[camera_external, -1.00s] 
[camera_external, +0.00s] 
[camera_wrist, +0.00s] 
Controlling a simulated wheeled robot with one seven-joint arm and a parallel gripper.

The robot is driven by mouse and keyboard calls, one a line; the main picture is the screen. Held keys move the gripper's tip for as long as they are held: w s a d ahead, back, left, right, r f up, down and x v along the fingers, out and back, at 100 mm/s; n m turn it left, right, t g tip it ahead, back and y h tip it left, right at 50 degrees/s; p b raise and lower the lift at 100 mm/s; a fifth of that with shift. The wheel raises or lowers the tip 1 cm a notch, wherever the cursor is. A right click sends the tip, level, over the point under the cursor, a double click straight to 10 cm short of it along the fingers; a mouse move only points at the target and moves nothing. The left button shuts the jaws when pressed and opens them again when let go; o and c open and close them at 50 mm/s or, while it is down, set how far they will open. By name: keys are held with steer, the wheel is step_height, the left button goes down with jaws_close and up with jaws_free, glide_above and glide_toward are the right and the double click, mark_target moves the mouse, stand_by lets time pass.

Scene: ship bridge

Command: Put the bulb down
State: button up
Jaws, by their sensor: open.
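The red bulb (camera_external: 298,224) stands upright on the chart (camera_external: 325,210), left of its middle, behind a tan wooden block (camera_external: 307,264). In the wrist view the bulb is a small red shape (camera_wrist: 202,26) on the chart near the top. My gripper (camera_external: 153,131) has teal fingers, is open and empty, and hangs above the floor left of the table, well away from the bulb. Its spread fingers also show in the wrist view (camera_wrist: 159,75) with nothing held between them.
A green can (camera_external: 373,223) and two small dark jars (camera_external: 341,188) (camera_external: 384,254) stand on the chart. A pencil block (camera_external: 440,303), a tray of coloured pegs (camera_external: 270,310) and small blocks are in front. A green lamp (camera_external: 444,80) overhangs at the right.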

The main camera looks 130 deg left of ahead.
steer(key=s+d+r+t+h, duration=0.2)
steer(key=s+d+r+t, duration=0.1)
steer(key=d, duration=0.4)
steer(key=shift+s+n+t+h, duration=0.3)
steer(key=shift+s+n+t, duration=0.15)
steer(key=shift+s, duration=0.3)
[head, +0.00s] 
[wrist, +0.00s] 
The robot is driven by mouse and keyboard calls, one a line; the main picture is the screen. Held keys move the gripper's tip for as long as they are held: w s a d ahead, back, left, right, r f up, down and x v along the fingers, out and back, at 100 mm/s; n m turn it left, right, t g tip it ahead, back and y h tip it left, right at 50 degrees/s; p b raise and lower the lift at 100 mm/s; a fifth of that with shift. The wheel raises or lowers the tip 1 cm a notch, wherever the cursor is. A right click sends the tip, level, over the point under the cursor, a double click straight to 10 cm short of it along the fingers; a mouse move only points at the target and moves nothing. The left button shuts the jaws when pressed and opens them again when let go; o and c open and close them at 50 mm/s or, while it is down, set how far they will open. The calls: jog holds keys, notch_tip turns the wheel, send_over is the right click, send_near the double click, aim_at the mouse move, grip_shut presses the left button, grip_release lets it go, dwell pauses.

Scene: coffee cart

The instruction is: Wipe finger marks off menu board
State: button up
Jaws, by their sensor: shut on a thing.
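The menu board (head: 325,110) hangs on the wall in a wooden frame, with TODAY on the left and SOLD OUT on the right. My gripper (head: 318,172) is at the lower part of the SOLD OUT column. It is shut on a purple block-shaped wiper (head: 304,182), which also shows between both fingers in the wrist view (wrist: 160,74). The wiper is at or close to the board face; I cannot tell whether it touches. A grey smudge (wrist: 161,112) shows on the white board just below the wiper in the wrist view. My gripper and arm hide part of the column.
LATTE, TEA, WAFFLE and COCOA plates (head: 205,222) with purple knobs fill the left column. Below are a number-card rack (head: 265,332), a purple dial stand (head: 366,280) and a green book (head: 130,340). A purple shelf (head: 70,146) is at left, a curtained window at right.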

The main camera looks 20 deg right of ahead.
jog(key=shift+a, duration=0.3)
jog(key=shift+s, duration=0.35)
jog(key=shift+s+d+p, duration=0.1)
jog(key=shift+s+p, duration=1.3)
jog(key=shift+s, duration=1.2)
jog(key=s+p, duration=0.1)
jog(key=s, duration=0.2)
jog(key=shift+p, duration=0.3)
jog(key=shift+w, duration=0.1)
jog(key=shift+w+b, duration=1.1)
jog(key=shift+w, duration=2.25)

· · · · ·

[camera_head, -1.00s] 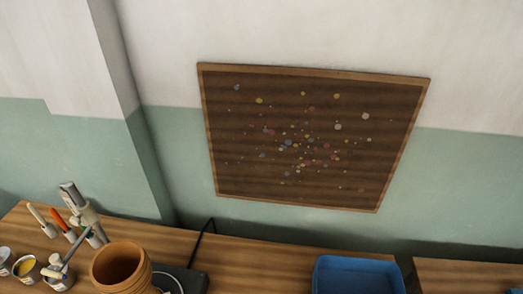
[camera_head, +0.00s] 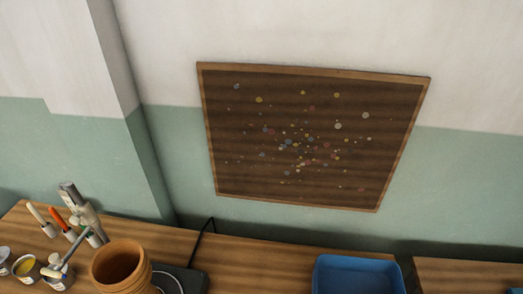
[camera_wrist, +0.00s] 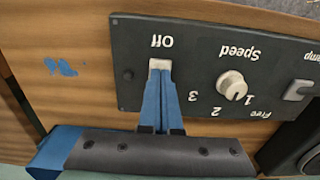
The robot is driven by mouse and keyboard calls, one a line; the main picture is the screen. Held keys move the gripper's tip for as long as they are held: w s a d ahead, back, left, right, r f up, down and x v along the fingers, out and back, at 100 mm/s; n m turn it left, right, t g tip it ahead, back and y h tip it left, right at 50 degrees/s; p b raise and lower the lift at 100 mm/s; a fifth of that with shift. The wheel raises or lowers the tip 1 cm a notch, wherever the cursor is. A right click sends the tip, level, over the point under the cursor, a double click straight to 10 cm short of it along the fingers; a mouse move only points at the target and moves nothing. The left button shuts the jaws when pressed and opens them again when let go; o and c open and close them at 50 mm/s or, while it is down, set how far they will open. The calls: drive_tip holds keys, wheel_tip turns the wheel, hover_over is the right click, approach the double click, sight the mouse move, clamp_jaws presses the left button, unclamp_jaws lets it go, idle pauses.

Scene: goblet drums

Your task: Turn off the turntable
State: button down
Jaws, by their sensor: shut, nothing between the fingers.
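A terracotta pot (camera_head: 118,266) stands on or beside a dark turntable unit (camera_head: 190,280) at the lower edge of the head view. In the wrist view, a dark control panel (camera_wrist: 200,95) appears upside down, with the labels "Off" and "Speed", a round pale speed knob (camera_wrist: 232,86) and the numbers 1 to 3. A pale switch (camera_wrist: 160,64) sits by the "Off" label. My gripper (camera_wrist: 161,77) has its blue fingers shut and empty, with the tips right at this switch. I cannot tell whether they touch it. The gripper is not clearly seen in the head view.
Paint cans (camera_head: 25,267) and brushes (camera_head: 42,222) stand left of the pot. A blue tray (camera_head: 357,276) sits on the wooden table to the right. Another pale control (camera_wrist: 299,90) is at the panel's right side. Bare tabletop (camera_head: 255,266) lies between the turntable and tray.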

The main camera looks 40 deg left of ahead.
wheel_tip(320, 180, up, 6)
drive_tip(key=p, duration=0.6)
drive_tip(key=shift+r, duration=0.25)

· · · · ·

- _GIVEN TASK_
Isolate each line of the listing above that includes "Scene". Copy it.

- _FULL OUTPUT_
Scene: ship bridge
Scene: coffee cart
Scene: goblet drums

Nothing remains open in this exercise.